With the rampant rumors that the Padres would consider moving Adrian Gonzalez to Boston only if the Red Sox were willing to ship Jacoby Ellsbury to Southern California, the question has been brought to the forefront.
Some people believe the Red Sox would be crazy to send the 26-year-old speedster away in a trade, while others think adding a cleanup hitter to a nearly complete lineup would complete Boston’s batting order. Of course, Ellsbury’s assets are undeniable, but this conversation focuses more on philosophy than skill sets.

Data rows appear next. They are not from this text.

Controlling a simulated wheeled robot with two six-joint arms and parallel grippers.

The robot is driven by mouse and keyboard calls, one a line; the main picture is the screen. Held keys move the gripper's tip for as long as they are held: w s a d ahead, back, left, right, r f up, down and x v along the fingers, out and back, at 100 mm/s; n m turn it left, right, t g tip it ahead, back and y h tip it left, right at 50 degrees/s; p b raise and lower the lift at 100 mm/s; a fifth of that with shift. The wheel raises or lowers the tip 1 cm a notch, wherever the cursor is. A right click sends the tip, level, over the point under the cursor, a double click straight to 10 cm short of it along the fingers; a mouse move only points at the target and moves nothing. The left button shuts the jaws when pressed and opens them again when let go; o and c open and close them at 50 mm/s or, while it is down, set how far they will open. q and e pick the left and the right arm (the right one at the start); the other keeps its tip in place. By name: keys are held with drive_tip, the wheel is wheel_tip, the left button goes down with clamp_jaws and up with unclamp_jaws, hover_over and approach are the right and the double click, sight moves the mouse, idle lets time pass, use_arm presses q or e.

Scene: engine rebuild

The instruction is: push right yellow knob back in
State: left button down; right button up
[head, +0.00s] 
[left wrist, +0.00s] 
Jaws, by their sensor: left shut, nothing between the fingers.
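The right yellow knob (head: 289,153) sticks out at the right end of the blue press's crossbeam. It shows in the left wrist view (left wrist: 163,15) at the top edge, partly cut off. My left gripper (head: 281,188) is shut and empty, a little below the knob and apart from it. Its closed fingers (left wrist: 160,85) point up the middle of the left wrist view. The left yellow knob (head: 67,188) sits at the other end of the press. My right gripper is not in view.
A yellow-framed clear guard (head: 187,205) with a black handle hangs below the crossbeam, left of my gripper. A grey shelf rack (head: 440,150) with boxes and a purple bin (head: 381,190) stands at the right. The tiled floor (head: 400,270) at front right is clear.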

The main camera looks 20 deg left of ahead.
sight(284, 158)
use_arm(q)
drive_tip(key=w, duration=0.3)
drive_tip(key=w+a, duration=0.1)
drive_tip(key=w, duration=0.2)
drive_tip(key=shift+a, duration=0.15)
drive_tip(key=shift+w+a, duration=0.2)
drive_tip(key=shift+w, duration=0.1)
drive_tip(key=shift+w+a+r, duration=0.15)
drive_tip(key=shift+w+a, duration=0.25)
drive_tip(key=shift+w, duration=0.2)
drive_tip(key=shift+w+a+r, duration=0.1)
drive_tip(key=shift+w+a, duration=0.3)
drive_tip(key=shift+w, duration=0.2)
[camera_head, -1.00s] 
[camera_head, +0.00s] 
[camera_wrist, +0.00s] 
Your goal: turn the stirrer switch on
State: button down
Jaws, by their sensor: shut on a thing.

For the better part of the past two seasons, speed has been atop the order in the Red Sox lineup. Ellsbury has batted leadoff in 244 of his 331 career games. That has given the Red Sox a legitimate game-changer batting ahead of legitimate RBI men. When speed such as Ellsbury’s is leading off first base, every pitch is affected. The value simply can’t be overstated.
On the other hand, in looking at Boston’s lineup, it’s missing a clear-cut cleanup hitter. The lineups of 2004 and 2007 boasted a formidable one-two punch of David Ortiz and Manny Ramirez. Opposing teams needed to plan how they approached every single hitter while keeping Ortiz and Ramirez in the back of their minds.
Now, things are very different. Kevin Youkilis is an excellent hitter, and he can do anything the team asks of him. But asking him to be a power hitter turns him into more of a one-dimensional player. Victor Martinez has a sweet stroke, but it’s more suited to drive the ball to the gaps than it is to send shots over the wall. With Jason Bay most likely out of the picture altogether, the Red Sox are lacking the impact hitter in the 4-spot that they need.
So what do the Red Sox do? Trading away Ellsbury would mean trading away one aspect of the game that is nearly impossible to find again. He’s not Ted Williams at the plate, but when Ellsbury is on base, there’s nobody more dangerous. The Red Sox could find their power bat, but what would the ultimate cost be?
There really is no answer. However, as valuable as Gonzalez’s power bat may be to the team, acquiring a bat before the July 31 trading deadline is a much more realistic possibility than replacing speed like Ellsbury possesses (with 2004 being an exception).
The unenviable task of making the decision rests in the hands of Theo Epstein and the rest of the Red Sox staff. In dealing with philosophical questions and hypothetical situations, there just aren’t any easy choices. If Ellsbury is traded for Gonzalez, there will always be the question of “what if?” The same will be wondered if Gonzalez stays in San Diego.
For Epstein, the good news is that regardless of what he does, the Red Sox are in a position of power. Josh Beckett, Jon Lester and John Lackey should help counteract some lack in offensive punch, and Youkilis, Martinez, Dustin Pedroia and J.D. Drew still lead an effective lineup.
Ideally, Epstein could work out a trade without sacrificing Ellsbury. Realistically, Jed Hoyer probably wouldn’t agree. In this case, there’s no right decision, but there’s always the risk of making the wrong one. The trouble is not knowing until it’s too late.